The cleanest proof is the answer you expect. If the natural reply is "this one / the red one / number 12" — a pick — you wanted který. If it's "good / fast / blue / boring" — a description — you wanted jaký.

💡
Same English word, opposite Czech words: Jakou kávu chceš? asks the type ("espresso? cappuccino?"), while Kterou kávu chceš? asks you to pick from these specific cups on the tray. English "which/what coffee" hides the difference; Czech forces you to decide what you actually mean.

Jaké víno máš radši, bílé, nebo červené?

What kind of wine do you prefer, white or red? (a type)

Které víno si dnes dáme k večeři?

Which wine shall we have with dinner tonight? (pick one bottle)

Both decline like adjectives

Který and jaký are not frozen little words — they are full adjectives in disguise, declining like the hard pattern mladý and agreeing in gender, number, and case with the noun they modify. That agreement is non-negotiable: a feminine accusative noun pulls kterou / jakou, a masculine animate accusative pulls kterého / jakého.

Gender / casekterýjaký
masc. (nom.)kterýjaký
fem. (nom.)kterájaká
neut. (nom.)kteréjaké
fem. (acc.)kteroujakou
masc. anim. (acc.)kteréhojakého

S kterým kolegou jsi mluvil?

Which colleague did you speak with? (instrumental after s)

Na jaké škole studuješ?

What kind of school do you study at? (locative after na)

jaký in exclamations: "What a …!"

Beyond questions, jaký carries the exclamation "what a …!" — admiring or lamenting a quality. It still agrees with its noun, and it usually sits before an adjective + noun. (Here který is impossible; you are exclaiming about a quality, not selecting.)

Jaký krásný den! Pojďme ven.

What a beautiful day!
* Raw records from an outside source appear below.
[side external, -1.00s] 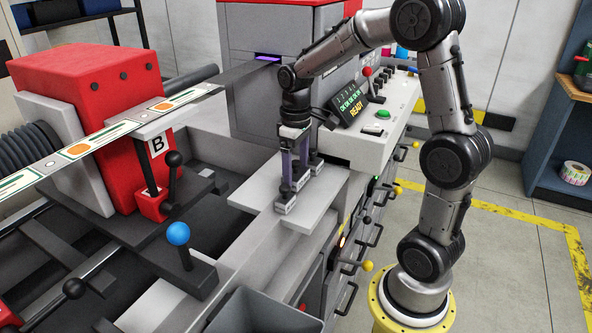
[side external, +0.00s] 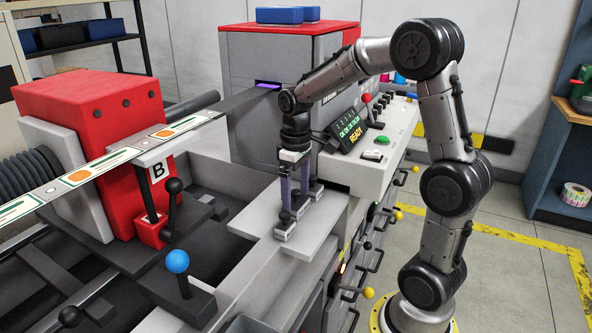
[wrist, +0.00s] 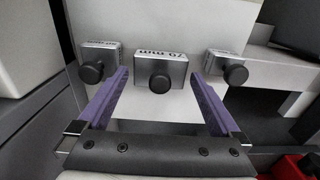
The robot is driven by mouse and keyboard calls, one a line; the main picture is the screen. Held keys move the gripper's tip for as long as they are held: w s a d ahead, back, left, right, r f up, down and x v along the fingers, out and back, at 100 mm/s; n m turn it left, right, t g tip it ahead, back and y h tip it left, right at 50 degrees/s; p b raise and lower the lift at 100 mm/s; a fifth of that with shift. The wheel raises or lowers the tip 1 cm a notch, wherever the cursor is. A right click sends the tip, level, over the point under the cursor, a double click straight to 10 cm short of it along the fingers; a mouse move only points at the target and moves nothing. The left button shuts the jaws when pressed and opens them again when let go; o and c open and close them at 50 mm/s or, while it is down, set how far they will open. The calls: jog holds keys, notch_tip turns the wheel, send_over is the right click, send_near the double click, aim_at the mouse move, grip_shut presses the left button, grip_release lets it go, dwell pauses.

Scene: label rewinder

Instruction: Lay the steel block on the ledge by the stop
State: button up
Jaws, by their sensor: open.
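Three small steel blocks with black knobs stand in a row on a pale grey ledge (side external: 250,196). In the wrist view, the middle block (wrist: 172,64) has a printed label ending in "mm", which I cannot read surely. The left block (wrist: 100,52) and right block (wrist: 218,58) flank it. My gripper (wrist: 160,76) is open, its two purple fingers on either side of the middle block with gaps, not closed on it. In the side view my gripper (side external: 294,203) points down over the row. I cannot make out which part is the stop.
A grey machine cabinet with a red top (side external: 290,27) and a console with a "READY" display (side external: 350,130) stand behind. A red block marked B (side external: 100,105) and a blue-knobbed lever (side external: 177,262) are to the left. Black handles (side external: 350,290) line the front below the ledge.

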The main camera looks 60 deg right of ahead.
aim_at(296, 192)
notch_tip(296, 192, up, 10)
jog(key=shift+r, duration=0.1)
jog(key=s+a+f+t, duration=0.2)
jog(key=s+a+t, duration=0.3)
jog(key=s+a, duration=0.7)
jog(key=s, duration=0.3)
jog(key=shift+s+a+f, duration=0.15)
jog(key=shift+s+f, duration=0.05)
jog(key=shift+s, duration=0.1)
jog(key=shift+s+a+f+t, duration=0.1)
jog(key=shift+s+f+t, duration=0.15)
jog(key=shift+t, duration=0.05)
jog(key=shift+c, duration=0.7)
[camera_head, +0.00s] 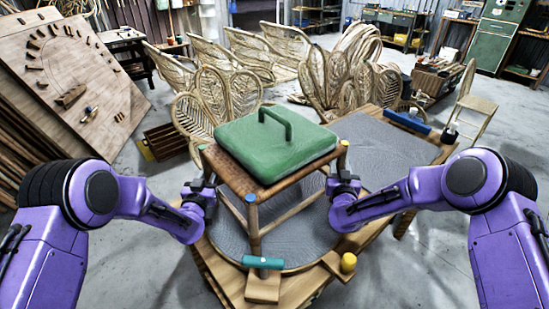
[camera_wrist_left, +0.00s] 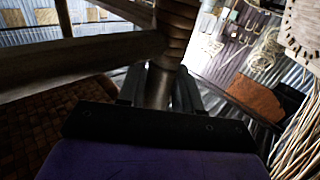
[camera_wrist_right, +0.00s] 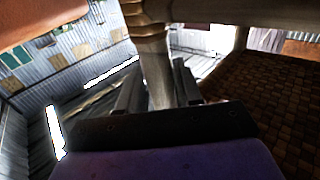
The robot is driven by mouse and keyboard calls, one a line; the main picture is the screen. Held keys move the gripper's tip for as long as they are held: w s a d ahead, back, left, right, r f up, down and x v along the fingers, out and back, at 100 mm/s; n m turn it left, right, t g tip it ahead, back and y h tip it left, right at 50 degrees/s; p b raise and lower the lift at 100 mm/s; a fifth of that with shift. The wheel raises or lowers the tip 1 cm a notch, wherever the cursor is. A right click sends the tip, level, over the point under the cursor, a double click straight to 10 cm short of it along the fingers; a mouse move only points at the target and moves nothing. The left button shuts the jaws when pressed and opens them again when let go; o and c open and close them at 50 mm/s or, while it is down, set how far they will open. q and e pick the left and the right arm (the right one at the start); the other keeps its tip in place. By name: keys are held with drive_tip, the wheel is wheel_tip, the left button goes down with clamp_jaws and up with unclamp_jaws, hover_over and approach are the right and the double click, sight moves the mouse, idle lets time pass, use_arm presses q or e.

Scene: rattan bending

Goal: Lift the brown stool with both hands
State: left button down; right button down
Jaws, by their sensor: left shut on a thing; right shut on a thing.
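The brown stool (camera_head: 237,178) is in the middle of the head view, over the round grey worktop. Its seat looks about level. A green case with a handle (camera_head: 275,145) lies on the seat. My left gripper (camera_head: 205,190) is shut on the stool's left leg, below the seat; this leg (camera_wrist_left: 160,88) runs between the fingers in the left wrist view. My right gripper (camera_head: 340,184) is shut on the right leg, seen between the fingers in the right wrist view (camera_wrist_right: 156,78). Whether the feet touch the worktop is unclear; the front foot is hidden behind a teal-handled tool.
The teal tool (camera_head: 263,262) lies at a wooden block (camera_head: 262,288) on the front of the worktop (camera_head: 300,240). A yellow round thing (camera_head: 348,262) is at front right. A grey-topped table (camera_head: 385,150) adjoins at right. Rattan chairs (camera_head: 215,105) stand behind.

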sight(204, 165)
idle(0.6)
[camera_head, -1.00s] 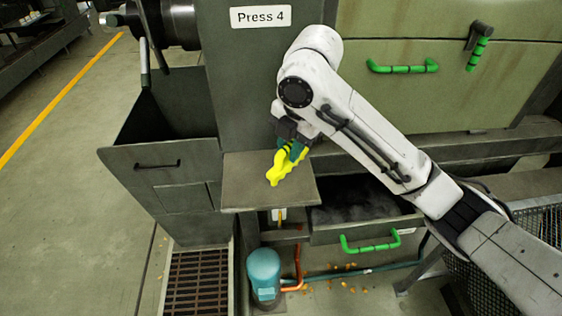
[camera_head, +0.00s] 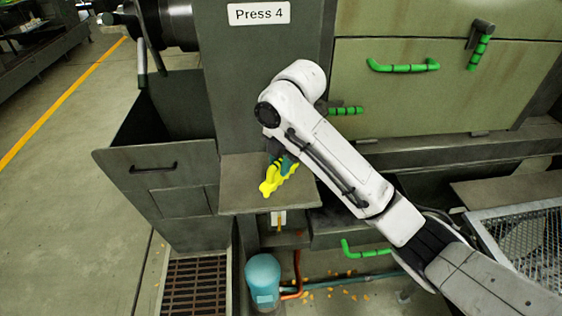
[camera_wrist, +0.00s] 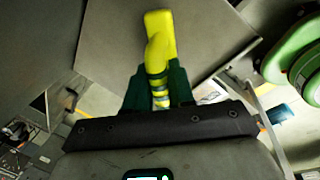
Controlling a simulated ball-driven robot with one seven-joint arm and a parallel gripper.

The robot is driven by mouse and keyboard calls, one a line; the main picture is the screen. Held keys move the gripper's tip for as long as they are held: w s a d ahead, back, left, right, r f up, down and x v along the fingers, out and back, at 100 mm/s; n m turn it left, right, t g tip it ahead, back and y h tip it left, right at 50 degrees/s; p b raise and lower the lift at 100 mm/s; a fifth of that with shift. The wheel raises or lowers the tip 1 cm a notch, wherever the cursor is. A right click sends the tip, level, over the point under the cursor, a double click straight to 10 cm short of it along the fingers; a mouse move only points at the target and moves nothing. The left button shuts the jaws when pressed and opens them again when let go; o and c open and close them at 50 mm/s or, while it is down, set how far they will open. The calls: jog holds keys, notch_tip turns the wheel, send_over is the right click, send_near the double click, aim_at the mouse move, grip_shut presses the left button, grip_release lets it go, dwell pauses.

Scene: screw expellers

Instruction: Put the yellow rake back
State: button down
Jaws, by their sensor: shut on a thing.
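The yellow rake (camera_head: 270,183) is bright yellow with dark bands; only a short length of it shows. My gripper (camera_head: 281,163) is shut on it, with the rake over the small grey shelf (camera_head: 240,200) below the Press 4 sign. In the wrist view, the dark green fingers of my gripper (camera_wrist: 158,90) close on the banded part of the rake (camera_wrist: 158,40), which sticks out beyond them over the flat shelf (camera_wrist: 110,35). I cannot tell whether the rake touches the shelf.
An open grey bin (camera_head: 155,165) stands left of the shelf. A teal cylinder (camera_head: 263,275) and orange pipe (camera_head: 299,270) are below. Green handles (camera_head: 403,65) are on the panels at right. A metal mesh (camera_head: 525,235) lies at far right.

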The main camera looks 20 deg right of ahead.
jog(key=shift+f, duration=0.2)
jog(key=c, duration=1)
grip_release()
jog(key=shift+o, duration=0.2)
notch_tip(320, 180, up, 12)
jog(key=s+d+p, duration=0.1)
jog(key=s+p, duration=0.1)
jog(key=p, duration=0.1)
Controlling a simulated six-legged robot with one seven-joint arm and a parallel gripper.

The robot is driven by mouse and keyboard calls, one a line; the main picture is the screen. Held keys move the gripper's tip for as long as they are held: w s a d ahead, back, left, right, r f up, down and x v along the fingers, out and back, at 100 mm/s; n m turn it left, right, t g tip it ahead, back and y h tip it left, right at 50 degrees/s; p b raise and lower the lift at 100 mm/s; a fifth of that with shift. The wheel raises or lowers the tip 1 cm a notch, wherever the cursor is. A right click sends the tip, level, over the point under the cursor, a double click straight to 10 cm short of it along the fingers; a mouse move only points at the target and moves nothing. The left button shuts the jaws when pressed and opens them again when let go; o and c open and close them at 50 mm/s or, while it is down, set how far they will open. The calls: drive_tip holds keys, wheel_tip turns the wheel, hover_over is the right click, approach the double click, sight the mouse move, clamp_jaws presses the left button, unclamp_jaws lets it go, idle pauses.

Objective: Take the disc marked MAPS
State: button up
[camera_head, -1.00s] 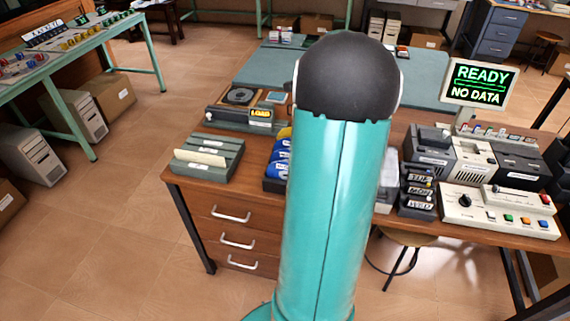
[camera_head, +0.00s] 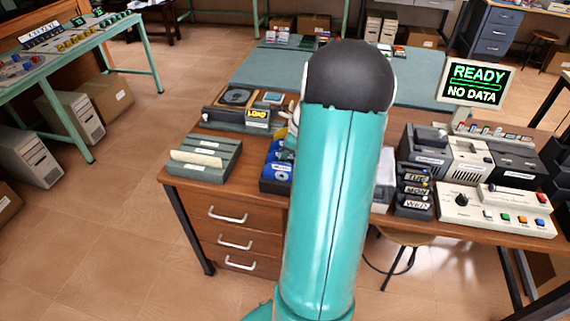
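A dark rack (camera_head: 272,186) on the wooden desk holds blue discs (camera_head: 276,170) with white labels, just left of my teal arm. The labels are too small to read, so I cannot tell which disc is marked MAPS. My arm hides the right side of the rack. A pale part that looks like my gripper (camera_head: 290,127) shows beside the arm's dark joint, over or behind the back of the rack. Its fingertips are hidden, and I cannot tell if it touches or holds a disc.
A grey-green slotted holder (camera_head: 218,146) with a cream card stands left of the rack. Behind it is a unit with a LOAD display (camera_head: 257,116). Cartridges (camera_head: 415,190) and machines stand right. A monitor (camera_head: 476,83) reads READY, NO DATA.

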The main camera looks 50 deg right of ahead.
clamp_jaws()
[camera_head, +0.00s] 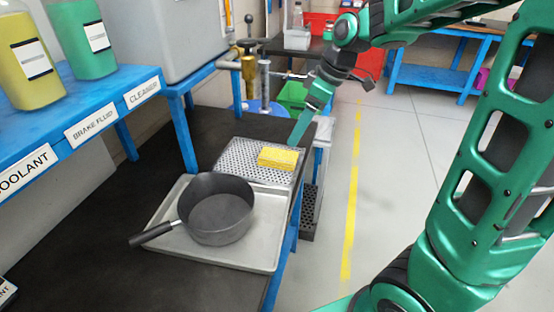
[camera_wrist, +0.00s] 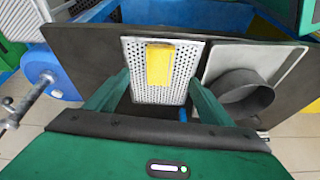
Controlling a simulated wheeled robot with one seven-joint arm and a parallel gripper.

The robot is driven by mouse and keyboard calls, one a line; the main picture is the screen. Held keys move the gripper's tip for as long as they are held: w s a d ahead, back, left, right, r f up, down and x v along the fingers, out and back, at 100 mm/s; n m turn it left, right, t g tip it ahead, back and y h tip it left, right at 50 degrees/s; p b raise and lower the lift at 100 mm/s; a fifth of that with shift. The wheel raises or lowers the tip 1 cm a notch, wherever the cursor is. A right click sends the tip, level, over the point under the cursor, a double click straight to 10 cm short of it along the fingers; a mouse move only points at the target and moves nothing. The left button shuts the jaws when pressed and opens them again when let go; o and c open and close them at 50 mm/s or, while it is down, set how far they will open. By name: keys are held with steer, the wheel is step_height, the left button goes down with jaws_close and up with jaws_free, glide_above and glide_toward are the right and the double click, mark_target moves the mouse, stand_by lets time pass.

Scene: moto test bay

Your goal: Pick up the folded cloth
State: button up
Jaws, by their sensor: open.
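The folded cloth (camera_head: 280,157) is yellow and lies on a perforated metal tray (camera_head: 236,161) at the edge of the dark bench. It also shows in the wrist view (camera_wrist: 160,66), upright in the picture between my two fingers. My gripper (camera_head: 297,134) is above and just beside the cloth in the head view. In the wrist view my gripper (camera_wrist: 150,92) has its fingers spread wide apart, with nothing between them touching the cloth. The far finger is hidden in the head view.
A dark pan (camera_head: 216,212) with a handle sits in a grey tray (camera_head: 262,258) in front of the perforated tray. A blue shelf (camera_head: 100,88) with bottles overhangs the left. A green bin (camera_head: 293,94) stands behind. Clear floor lies to the right.

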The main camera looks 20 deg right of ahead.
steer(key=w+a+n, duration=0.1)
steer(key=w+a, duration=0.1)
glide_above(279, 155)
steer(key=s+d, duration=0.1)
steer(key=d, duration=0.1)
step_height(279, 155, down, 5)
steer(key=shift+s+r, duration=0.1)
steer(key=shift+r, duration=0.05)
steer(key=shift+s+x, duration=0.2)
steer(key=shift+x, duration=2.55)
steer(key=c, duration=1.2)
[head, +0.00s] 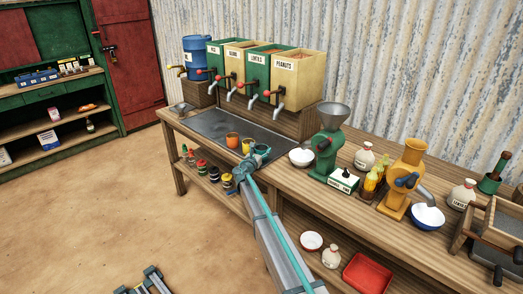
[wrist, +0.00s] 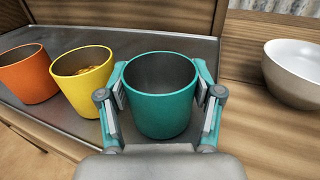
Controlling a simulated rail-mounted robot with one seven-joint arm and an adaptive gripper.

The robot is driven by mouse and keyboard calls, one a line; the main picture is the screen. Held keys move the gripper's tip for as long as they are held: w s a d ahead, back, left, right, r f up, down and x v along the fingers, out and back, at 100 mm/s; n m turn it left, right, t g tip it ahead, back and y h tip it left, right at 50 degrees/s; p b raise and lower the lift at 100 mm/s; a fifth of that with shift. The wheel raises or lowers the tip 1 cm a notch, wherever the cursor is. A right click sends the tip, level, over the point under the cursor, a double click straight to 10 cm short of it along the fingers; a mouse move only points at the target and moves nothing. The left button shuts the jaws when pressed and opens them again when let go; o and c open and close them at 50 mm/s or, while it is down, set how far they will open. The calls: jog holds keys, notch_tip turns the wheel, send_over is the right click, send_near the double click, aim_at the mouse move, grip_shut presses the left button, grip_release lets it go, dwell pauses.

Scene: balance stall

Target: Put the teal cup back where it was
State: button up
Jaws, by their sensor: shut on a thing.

Let's go out.

Jaká škoda, že nemůžeš přijít!

What a pity you can't come!

Jaké překvapení, že tě tu potkávám!

What a surprise to run into you here!

Why English speakers get this wrong

English gives you no reliable signal. "Which" usually points to který and "what kind of" usually points to jaký, but everyday English happily says "What bus goes downtown?" (meaning which line) and "Which wine do you like?" (meaning what kind). The English word, in other words, lies to you. Worse, English can drop the question word entirely — "Got a car?" / "Nice car — fast?" — where Czech still has to commit to jaký. The fix is to ignore the English surface and ask yourself the underlying question: am I narrowing a set, or describing a quality? Narrowing a set is always který; describing a quality is always jaký. Anchor on that and the slippery English no longer drags you to the wrong word.

A note on co and "what kind of"

Two related traps. First, don't confuse jaký with co ("what" as a bare thing): Co to je? asks the identity of an object ("What is it?"), while Jaké to je? asks its quality ("What's it like?"). Second, in casual speech you'll hear co je to za + accusative as a colloquial stand-in for jakýCo je to za auto? ("What kind of car is that?"). It's perfectly idiomatic but informal; jaký is the neutral, all-purpose choice.

Common Mistakes

❌ Jaký autobus jede do centra? (meaning: which line)

Wrong word for picking a line — singling one out of the buses here is který.

✅ Který autobus jede do centra?

Which bus goes to the centre?

❌ Který je ten film? (meaning: what's it like)

Wrong word for quality — asking what something is like is jaký.

✅ Jaký je ten film?

What's the film like?

❌ Jaká kniha chceš?

Two errors — for picking a specific book use který, and the accusative object needs kterou.

✅ Kterou knihu chceš?

Which book do you want?

❌ Který knihu si vezmeš?

Agreement error — the feminine accusative noun knihu requires kterou, not který.

✅ Kterou knihu si vezmeš?

Which book will you take?

Key Takeaways

  • který = "which one" — singles an item out of a known, definite set; expect a pick as the answer (Který autobus? Kterou knihu?).
  • jaký = "what kind / what … like" — asks about quality, type, or character; expect a description (Jaký je ten film? Jaké máš auto?).
  • The test: choosing among options ⇒ který; asking what something is like ⇒ jaký.
  • Both decline like the adjective mladý and agree with their noun — mind the case (kterou knihu, na jaké škole).
  • jaký also makes exclamations: Jaký krásný den! ("What a beautiful day!").